If you prefer you can of course keep the separate functions and put the branch inside kernel! instead:

function kernel!(...)
    ...
    index = getIndex(...)
    if index == :f1
        functions[:f1](...)
    elseif index == :f2
        functions[:f2](...)
    ...
    end
    ...
end

The point is that the compiler needs to understand exactly which function/method gets called at every line of code in the kernel. The line f = functions[index] in your current implementation breaks this inferability because f can refer to any of several functions depending on runtime values.

2 Likes

Hello, I ran into a similar issue in my codebase and it took me literally months to solve. Here’s my solution (with my understanding, which may or may not be correct).

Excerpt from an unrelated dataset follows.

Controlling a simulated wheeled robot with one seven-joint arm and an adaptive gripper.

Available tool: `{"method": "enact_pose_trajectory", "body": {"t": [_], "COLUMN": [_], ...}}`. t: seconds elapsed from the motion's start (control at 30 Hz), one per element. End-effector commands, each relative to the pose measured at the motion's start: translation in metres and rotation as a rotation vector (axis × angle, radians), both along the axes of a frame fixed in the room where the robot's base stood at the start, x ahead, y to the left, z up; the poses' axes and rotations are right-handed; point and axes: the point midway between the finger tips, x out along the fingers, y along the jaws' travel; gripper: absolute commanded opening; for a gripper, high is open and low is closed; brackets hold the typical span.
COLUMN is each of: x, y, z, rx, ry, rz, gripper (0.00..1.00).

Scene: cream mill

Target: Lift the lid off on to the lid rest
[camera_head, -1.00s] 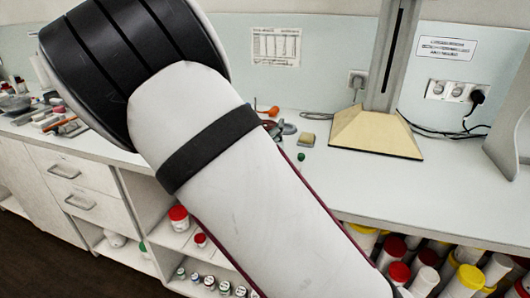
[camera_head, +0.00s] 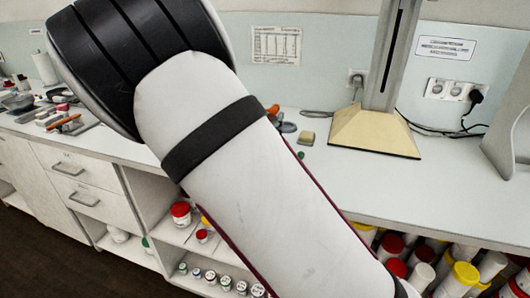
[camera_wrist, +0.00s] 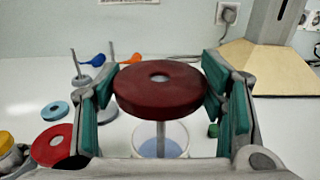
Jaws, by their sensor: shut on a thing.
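A dark red round lid (camera_wrist: 160,88) with a pale centre is held between the teal pads of my gripper (camera_wrist: 160,92) in the wrist view. A grey rod (camera_wrist: 161,138) shows below the lid and reaches down to a clear round vessel (camera_wrist: 178,131) with a white rim. The lid is above the vessel's rim with a visible gap. Whether the rod's lower end is inside the vessel or behind its wall is hard to tell. I cannot say for sure which thing is the lid rest. In the head view my arm hides the gripper and the lid.
In the wrist view, a red ring (camera_wrist: 42,150), a blue ring (camera_wrist: 55,111) and small stands with blue and orange tops are at the left. A small green thing (camera_wrist: 213,130) is right of the vessel.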

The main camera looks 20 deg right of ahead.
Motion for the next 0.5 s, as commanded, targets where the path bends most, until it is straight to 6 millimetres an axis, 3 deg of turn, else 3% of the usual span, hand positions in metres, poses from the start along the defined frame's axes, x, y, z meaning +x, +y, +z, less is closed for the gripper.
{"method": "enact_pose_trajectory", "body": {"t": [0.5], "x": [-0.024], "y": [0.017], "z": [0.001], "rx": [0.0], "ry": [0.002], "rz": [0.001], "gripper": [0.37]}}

To be clear: this is actually a relatively tricky question that doesn’t have a clear correct answer. The core issue is that you cannot index a Tuple of mixed type on the GPU (as in, you cannot do mixed_tuple[i], but you can do mixed_tuple[1] or mixed_tuple[2]). One way to get around this is to use a generated function with @nif like so:

@generated function stable_nonsense(fns, idx, val)
    N = length(fns.parameters)
    quote
        Base.Cartesian.@nif $N d->d==idx d-> return fns[d](val)
    end
end

Here is a full example using KernelAbstractions. Note that KernelAbstractions ultimately boils down to CUDA (Or AMDGPU, Metal, parallel CPU, OneAPI, whatever) and I did test everything on an NVIDIA GPU (as well as AMD).

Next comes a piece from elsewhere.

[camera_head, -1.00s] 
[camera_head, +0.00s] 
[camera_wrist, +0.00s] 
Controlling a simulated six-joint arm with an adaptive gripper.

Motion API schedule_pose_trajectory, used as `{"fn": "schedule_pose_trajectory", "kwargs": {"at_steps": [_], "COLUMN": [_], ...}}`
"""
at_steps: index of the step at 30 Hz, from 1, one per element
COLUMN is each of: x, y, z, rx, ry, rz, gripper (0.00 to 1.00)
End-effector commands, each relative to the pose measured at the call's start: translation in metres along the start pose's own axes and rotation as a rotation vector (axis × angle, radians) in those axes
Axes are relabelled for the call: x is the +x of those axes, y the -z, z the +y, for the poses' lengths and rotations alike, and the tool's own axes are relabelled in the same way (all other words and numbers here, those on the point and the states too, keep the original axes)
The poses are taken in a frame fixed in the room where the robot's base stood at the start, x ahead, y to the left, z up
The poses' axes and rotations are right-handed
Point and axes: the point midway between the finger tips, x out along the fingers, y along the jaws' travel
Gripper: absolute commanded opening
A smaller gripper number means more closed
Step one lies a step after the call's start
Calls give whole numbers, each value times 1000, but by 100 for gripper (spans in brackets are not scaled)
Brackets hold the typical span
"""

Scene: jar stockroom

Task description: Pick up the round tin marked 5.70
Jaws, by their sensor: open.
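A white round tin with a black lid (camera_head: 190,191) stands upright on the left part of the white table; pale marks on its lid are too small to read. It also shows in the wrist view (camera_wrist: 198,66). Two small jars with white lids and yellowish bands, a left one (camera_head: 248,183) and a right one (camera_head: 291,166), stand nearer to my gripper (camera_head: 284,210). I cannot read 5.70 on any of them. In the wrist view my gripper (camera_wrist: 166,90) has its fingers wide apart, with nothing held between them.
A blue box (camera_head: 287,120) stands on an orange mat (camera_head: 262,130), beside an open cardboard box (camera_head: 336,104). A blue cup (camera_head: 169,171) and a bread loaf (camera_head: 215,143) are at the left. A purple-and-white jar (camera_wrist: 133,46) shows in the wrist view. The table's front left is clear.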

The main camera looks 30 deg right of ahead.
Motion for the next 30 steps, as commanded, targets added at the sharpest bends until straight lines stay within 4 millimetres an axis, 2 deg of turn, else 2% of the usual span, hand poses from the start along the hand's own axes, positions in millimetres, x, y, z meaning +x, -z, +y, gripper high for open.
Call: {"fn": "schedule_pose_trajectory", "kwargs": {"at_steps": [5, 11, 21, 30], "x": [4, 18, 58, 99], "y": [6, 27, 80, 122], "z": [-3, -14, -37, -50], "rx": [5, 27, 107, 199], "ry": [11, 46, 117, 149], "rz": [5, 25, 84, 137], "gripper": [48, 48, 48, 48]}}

I don’t know if you are familiar with @generated functions (I certainly wasn’t before running into this issue), but they work entirely on the type domain and essentially generate a function on-the-fly, but at an earlier stage in the compilation process than other functions. In this case @nif essentially writes code that looks like:

function stable_nonsense(fns, idx, val)
    if idx == 1
        fns[1](val)
    elseif idx == 2
        fns[2](val)
    elseif idx == 3
        fns[3](val)
    ...
    else
        fns[N](val) # Where N is not a variable, but a number like the others
    end
end

If you want some more flexibility (like potentially passing in variable kwargs as well), you can write an @generated function like so:

@generated function call_pt_fx(args, kwargs, idx)
    exs = Expr[]
    for i = 1:length(fxs.parameters)
        ex = quote
            if idx == $i
                pt = fxs[$i](args...; kwargs[$i]...) 
            end
        end
        push!(exs, ex)
    end
    push!(exs, :(return pt))

    return Expr(:block, exs...)
end

Note that in your case, it looks like your index might depend on some additional parameters, (whatever arg1, arg2, and arg3 are in getIndex(...)), so you might need to also create another @generated function to “unroll the loop.” Basically, instead of going for i =1:10, you do something like:

@generated function pt_loop(args, fnums, kwargs)
    exs = Expr[]

    for i = 1:length(fnums.parameters)
        ex = quote
            idx = getIndex(...)
            pt = call_pt_fx(args, kwargs, idx)
        end
        push!(exs, ex)
    end

    push!(exs, :(return pt))

    return Expr(:block, exs...)
end

Here fnums is a set of “function numbers” to iterate over. Like maybe I have a set of 3 functions then another set of 4 and want to randomly select one of the first set and then another from the second set (whatever getIndex(...) does).

This code is quite messy, but here’s a “working” example from my codebase: https://github.com/leios/Fable.jl/blob/main/src/run/fractal_flame.jl

Anyway, I hope this helps and doesn’t send you down a crazy rabbit-hole.

3 Likes

Thank you all for the replies! That would certainly be helpful :slight_smile: